Supplied data:
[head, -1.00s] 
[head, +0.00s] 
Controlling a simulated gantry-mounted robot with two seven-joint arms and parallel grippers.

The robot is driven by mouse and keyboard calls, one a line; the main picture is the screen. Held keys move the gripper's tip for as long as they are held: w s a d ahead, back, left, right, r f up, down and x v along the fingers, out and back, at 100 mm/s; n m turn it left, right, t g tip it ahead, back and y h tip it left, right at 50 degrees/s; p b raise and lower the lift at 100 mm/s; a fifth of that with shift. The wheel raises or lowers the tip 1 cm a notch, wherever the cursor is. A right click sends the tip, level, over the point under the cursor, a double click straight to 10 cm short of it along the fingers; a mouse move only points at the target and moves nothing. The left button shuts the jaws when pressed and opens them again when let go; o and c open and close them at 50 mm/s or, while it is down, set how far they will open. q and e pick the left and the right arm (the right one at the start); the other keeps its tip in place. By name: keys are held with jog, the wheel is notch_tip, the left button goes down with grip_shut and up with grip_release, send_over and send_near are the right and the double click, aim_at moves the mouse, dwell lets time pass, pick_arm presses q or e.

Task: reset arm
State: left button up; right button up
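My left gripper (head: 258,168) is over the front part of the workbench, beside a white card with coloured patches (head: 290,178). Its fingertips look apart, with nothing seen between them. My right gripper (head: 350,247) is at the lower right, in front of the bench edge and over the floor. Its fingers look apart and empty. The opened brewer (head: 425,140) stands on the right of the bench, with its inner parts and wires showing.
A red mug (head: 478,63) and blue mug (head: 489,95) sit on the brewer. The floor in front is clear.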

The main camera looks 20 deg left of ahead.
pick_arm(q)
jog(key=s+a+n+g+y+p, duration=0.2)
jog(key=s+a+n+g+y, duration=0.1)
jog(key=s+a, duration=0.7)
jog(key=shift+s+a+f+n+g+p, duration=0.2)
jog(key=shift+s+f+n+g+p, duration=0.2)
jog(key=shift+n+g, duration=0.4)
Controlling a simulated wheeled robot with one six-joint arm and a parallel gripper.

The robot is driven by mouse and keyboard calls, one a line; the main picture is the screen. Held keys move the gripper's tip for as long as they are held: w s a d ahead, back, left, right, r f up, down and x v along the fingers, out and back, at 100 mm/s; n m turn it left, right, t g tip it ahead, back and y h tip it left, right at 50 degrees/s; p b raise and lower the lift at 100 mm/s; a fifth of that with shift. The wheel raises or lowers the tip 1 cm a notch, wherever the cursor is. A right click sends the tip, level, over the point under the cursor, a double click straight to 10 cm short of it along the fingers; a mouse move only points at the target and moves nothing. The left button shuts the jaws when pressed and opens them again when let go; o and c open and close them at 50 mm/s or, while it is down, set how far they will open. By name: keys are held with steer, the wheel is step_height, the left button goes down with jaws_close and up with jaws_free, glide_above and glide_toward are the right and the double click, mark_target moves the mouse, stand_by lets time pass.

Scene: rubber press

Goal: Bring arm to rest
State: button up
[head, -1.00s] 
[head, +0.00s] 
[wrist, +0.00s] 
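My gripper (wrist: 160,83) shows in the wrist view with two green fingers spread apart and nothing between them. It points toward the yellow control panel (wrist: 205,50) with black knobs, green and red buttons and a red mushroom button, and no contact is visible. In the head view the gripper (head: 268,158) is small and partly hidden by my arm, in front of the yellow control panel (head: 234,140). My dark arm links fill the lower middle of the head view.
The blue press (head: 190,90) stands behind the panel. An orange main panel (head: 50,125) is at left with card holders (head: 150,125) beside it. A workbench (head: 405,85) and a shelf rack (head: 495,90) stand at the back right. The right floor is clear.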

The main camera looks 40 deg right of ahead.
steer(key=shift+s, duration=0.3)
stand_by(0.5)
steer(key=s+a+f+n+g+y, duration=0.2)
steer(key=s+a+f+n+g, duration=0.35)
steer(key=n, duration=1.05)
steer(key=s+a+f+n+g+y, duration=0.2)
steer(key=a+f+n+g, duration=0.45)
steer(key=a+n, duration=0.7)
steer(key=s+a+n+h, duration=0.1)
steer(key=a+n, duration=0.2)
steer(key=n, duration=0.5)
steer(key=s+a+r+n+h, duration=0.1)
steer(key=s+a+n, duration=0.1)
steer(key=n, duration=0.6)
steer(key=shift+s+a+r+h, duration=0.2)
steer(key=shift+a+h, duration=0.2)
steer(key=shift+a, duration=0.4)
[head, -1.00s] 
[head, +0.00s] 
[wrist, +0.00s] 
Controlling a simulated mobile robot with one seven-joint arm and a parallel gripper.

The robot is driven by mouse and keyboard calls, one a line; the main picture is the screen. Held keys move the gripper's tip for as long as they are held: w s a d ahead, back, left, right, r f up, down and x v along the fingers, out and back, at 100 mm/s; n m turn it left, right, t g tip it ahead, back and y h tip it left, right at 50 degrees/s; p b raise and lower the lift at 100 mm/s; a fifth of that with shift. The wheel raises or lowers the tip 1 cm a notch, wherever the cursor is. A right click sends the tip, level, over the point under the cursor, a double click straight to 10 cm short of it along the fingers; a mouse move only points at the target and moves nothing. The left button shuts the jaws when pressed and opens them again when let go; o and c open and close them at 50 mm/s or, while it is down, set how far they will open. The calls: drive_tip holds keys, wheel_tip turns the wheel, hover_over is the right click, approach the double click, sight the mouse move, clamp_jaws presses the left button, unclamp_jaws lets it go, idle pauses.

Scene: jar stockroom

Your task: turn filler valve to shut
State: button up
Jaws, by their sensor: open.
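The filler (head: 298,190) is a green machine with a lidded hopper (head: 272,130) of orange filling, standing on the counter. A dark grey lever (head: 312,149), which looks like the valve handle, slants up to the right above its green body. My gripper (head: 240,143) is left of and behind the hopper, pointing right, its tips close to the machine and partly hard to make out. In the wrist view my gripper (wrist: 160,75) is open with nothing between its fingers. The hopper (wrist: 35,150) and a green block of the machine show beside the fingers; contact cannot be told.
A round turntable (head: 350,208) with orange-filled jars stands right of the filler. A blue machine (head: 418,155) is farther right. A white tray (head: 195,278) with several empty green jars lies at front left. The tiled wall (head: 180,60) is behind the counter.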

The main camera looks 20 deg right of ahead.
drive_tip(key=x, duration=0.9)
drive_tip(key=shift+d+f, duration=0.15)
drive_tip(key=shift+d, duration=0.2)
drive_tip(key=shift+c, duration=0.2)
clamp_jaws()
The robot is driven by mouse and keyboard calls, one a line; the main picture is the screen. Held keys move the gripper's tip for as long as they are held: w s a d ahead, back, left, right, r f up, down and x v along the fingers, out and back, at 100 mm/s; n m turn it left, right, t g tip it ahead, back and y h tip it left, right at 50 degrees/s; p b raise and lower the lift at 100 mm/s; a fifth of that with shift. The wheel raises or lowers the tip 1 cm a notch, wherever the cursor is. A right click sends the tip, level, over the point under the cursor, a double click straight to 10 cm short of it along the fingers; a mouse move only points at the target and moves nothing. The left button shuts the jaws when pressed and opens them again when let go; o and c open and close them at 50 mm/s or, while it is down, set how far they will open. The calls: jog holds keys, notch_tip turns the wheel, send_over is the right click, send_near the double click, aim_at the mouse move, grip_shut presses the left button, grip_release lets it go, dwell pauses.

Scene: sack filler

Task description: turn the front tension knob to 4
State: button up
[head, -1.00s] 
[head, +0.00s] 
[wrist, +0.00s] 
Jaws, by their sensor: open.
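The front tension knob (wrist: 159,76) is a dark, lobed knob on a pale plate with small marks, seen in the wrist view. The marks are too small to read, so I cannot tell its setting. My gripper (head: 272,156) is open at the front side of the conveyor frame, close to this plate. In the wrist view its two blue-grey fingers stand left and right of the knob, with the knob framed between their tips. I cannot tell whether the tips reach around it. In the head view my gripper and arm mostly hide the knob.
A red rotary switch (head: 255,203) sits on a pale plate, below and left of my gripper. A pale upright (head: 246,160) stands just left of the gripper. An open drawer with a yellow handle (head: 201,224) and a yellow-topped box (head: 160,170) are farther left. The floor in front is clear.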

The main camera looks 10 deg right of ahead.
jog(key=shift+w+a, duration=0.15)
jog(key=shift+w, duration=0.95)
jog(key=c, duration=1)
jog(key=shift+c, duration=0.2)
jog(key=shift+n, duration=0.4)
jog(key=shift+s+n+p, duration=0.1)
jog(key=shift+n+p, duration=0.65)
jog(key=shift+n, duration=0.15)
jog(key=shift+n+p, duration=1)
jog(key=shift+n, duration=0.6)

What to produce: Pull out the lines above in which the word "seven" appears.

Exercise solution:
Controlling a simulated gantry-mounted robot with two seven-joint arms and parallel grippers.
Controlling a simulated mobile robot with one seven-joint arm and a parallel gripper.

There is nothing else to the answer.